- Given problem
Lines holding the string "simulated" are the ones to copy; find them all in the data.

[Robot state and action records]
_____

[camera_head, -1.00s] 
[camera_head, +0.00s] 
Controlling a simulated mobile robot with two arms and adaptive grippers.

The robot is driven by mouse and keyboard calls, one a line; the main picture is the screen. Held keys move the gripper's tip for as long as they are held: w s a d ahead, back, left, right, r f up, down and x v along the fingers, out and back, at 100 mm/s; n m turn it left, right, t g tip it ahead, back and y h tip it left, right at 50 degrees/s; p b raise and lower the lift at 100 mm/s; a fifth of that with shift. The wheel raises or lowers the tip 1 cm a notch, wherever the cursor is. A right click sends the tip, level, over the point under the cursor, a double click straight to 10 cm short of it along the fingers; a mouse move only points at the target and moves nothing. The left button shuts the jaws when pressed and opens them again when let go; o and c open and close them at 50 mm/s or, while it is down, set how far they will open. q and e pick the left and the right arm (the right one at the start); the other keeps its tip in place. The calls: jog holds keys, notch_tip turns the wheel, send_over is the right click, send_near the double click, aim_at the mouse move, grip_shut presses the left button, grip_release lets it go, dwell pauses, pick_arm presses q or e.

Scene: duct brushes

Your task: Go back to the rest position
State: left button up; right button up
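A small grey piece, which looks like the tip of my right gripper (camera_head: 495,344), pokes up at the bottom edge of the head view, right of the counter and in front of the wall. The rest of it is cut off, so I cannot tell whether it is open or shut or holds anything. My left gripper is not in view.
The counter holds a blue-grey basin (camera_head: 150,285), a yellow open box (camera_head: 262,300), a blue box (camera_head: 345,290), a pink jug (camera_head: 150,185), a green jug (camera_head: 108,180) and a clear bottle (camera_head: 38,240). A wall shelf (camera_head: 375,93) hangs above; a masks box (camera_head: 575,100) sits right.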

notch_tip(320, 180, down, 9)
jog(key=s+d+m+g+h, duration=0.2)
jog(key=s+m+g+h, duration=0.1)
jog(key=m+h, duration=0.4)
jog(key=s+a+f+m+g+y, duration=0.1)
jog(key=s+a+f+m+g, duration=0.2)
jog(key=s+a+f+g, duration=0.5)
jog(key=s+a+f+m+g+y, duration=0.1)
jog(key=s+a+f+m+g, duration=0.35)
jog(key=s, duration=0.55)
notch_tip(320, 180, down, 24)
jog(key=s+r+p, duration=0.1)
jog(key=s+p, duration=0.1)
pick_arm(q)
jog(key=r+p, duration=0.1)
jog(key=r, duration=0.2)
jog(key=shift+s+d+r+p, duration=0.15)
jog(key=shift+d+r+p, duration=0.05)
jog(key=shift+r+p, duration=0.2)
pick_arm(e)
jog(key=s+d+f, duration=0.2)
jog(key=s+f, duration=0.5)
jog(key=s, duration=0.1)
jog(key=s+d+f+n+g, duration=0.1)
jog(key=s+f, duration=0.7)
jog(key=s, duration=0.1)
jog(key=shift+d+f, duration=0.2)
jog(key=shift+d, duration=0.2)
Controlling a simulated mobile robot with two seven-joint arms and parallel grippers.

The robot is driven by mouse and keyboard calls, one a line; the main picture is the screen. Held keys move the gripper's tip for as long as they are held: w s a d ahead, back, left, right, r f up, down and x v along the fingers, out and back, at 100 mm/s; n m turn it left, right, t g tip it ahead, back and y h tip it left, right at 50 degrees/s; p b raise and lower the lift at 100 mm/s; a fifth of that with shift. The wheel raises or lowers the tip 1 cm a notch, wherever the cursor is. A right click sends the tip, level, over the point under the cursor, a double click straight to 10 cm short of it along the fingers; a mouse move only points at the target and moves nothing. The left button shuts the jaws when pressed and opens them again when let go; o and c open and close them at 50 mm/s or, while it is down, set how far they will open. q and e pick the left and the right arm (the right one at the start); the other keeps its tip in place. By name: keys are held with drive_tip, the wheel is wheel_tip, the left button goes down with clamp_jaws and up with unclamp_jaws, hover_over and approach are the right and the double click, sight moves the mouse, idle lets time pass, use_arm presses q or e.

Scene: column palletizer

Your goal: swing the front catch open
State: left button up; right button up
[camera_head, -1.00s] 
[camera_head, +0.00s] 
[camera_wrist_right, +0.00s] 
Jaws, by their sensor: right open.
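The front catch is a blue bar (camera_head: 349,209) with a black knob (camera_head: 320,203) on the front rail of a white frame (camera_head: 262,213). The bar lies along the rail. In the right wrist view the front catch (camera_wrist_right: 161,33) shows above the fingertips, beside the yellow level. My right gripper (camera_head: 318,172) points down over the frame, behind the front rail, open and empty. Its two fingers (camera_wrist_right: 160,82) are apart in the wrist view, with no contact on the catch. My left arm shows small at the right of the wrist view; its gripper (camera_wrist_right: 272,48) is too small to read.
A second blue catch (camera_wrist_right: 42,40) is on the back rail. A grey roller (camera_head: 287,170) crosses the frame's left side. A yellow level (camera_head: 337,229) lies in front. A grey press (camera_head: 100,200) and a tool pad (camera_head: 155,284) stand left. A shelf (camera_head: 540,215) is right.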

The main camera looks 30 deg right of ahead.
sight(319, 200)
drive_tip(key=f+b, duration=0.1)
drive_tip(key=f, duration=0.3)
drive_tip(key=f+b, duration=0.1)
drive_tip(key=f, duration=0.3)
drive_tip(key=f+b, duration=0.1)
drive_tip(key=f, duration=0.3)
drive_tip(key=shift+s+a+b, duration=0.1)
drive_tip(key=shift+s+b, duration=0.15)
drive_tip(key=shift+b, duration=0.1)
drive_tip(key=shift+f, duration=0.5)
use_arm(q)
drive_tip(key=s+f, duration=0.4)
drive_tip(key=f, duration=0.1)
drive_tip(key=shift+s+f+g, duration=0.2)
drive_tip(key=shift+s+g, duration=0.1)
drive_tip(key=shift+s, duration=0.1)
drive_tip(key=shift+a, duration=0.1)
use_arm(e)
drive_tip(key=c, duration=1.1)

_____

- Response below
Controlling a simulated mobile robot with two arms and adaptive grippers.
Controlling a simulated mobile robot with two seven-joint arms and parallel grippers.

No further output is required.